** TASK TO CARRY OUT **
Keep only the lines that hold the string "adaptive", filtering out the rest of the entries below.

Robot task records

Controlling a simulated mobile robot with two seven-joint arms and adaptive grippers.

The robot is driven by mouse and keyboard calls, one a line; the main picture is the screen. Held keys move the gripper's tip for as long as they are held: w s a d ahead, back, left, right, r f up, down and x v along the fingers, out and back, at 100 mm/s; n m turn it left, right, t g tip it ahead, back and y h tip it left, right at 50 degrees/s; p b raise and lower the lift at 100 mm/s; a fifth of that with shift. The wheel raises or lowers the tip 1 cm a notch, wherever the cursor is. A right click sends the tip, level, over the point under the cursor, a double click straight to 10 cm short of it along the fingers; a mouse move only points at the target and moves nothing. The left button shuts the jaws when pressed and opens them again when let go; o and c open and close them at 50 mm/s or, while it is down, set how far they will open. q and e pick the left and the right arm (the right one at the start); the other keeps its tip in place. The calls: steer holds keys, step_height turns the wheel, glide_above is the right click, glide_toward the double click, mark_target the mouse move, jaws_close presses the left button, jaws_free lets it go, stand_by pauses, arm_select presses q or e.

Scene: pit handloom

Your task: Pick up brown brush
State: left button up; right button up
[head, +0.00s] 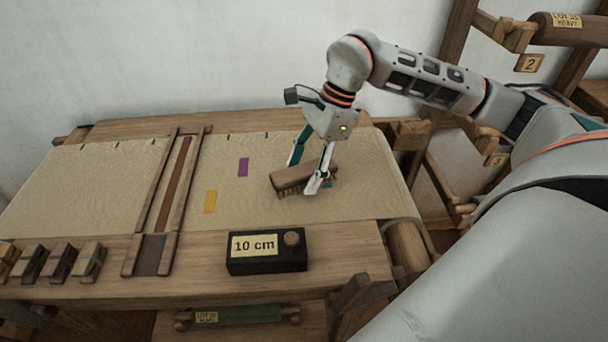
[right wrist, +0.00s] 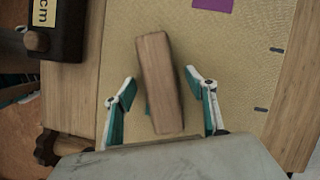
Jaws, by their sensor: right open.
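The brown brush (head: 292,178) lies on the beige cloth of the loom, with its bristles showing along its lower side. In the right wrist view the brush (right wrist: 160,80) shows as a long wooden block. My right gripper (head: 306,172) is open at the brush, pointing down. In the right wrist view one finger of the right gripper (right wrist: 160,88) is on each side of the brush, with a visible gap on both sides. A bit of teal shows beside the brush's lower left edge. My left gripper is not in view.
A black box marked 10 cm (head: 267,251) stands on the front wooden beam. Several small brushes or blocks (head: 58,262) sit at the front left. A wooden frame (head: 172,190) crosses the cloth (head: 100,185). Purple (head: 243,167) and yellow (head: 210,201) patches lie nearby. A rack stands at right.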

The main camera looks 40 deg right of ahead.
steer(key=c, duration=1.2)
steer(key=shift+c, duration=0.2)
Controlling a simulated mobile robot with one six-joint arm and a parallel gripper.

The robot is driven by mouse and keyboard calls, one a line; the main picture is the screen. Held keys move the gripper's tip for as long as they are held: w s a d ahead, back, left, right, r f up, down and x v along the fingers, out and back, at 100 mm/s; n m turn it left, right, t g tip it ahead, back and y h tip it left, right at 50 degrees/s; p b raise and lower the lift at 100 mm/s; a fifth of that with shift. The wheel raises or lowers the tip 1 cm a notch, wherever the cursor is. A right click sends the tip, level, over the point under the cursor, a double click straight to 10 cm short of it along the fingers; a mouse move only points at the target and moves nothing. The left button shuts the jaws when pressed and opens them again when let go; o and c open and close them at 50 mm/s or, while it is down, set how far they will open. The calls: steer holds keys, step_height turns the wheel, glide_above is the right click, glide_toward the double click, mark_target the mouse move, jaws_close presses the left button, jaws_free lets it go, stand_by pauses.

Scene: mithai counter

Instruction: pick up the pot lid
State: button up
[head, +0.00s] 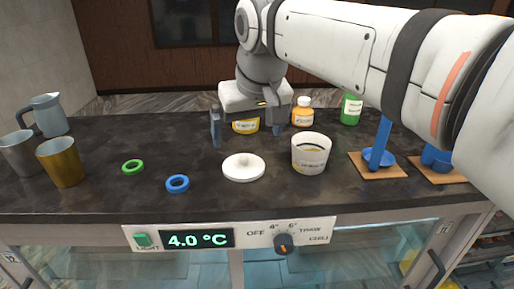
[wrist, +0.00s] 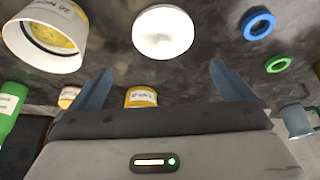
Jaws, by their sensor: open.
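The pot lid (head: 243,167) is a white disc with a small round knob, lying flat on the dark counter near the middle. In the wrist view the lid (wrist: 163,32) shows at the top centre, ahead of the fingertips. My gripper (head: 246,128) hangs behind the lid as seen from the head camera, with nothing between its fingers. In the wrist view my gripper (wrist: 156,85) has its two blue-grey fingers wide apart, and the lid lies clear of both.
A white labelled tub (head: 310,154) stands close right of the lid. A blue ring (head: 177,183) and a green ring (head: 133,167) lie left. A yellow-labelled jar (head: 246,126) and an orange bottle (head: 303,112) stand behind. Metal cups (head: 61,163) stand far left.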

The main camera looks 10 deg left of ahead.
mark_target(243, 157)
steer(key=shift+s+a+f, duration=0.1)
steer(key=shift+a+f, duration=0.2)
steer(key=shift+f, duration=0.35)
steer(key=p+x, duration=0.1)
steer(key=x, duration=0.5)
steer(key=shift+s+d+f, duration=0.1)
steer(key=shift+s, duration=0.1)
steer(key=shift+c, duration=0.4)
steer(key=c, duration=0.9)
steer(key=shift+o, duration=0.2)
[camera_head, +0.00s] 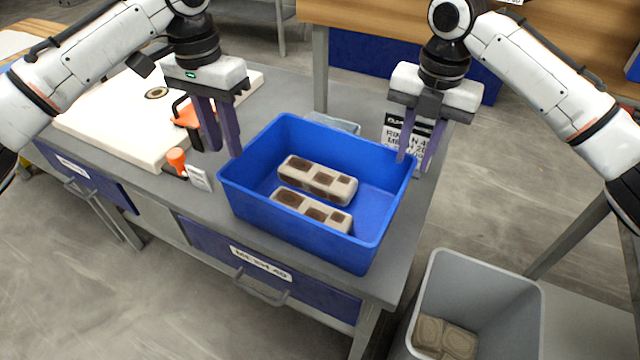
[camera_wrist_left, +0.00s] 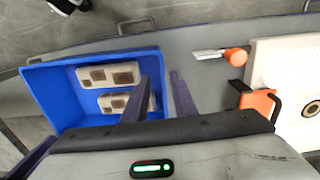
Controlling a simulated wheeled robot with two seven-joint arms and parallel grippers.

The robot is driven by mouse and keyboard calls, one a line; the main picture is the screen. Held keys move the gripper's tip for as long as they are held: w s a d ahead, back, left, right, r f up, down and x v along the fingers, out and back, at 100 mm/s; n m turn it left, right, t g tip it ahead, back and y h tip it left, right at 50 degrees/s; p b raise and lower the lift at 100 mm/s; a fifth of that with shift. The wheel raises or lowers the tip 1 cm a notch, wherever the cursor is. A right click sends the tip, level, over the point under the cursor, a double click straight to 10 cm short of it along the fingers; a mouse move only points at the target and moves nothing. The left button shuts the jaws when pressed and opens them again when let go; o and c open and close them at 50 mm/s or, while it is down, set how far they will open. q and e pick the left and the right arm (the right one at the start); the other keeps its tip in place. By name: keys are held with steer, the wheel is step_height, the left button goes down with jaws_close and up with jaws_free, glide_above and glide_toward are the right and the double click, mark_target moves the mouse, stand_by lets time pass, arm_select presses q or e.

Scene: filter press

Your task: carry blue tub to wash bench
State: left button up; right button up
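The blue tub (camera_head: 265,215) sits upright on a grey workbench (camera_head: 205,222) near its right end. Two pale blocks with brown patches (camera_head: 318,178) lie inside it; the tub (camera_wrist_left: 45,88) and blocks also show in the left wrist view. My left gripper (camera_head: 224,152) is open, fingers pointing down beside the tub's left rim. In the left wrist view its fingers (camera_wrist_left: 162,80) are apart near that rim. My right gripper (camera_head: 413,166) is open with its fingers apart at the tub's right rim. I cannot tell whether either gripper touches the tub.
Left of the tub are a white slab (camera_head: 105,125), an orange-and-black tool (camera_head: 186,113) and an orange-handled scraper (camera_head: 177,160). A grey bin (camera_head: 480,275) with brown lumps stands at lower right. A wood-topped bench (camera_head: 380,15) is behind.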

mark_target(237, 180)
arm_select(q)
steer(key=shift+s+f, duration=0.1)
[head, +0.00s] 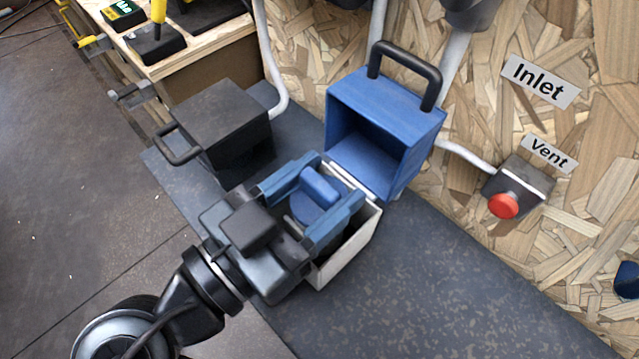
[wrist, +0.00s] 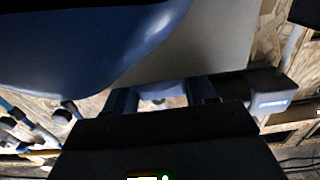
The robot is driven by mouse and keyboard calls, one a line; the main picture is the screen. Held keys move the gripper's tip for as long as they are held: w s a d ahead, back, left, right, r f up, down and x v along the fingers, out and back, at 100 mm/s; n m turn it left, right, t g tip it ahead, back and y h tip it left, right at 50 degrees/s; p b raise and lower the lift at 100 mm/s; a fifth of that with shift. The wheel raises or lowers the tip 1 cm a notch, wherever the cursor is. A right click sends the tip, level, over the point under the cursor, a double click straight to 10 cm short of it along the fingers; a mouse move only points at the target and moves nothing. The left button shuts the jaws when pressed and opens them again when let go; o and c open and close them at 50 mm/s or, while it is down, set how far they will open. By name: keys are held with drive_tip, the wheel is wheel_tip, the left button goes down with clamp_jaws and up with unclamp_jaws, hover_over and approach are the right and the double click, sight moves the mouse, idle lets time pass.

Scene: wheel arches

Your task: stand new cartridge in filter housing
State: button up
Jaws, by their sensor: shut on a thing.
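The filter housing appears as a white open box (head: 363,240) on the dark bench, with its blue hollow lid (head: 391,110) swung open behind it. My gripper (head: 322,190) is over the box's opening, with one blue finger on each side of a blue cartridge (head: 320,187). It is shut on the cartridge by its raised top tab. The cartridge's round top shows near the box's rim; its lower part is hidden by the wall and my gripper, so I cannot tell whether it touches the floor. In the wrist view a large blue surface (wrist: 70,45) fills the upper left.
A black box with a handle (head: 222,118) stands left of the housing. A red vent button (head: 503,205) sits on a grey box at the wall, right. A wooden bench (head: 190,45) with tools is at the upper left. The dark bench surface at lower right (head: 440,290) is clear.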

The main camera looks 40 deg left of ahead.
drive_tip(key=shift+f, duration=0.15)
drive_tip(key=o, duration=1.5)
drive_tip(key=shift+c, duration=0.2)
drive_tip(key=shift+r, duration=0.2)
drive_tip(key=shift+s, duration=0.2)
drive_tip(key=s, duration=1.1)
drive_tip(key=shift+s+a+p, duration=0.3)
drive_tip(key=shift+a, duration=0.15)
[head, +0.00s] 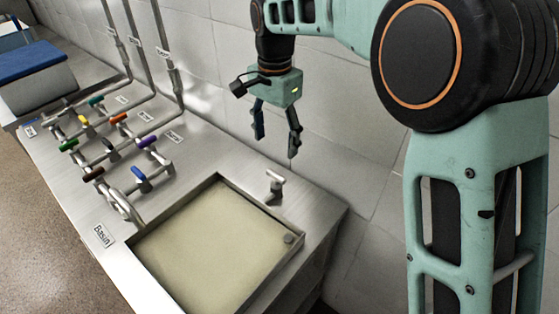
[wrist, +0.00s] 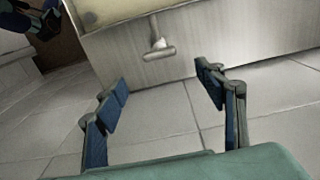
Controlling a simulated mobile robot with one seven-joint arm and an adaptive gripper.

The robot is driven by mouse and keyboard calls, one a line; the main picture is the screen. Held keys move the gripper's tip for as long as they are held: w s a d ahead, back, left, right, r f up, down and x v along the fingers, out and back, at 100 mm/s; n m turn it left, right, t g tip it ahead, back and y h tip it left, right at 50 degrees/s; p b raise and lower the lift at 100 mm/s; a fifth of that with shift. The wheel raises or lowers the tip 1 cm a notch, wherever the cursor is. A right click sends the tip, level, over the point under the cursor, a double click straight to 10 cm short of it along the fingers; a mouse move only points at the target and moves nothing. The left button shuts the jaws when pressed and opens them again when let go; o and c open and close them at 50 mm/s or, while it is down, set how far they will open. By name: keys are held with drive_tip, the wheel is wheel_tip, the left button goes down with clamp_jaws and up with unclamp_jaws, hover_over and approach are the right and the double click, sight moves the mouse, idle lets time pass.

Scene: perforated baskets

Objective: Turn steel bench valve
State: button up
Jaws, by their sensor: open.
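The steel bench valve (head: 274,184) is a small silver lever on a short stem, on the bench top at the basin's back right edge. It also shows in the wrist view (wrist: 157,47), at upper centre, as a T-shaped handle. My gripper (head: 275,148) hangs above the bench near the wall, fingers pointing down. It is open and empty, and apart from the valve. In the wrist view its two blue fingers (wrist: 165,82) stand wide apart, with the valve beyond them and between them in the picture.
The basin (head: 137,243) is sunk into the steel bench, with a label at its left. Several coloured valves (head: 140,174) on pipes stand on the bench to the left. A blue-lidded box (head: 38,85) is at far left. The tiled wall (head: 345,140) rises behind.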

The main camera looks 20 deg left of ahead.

** TASK ANSWER **
Controlling a simulated mobile robot with two seven-joint arms and adaptive grippers.
Controlling a simulated mobile robot with one seven-joint arm and an adaptive gripper.

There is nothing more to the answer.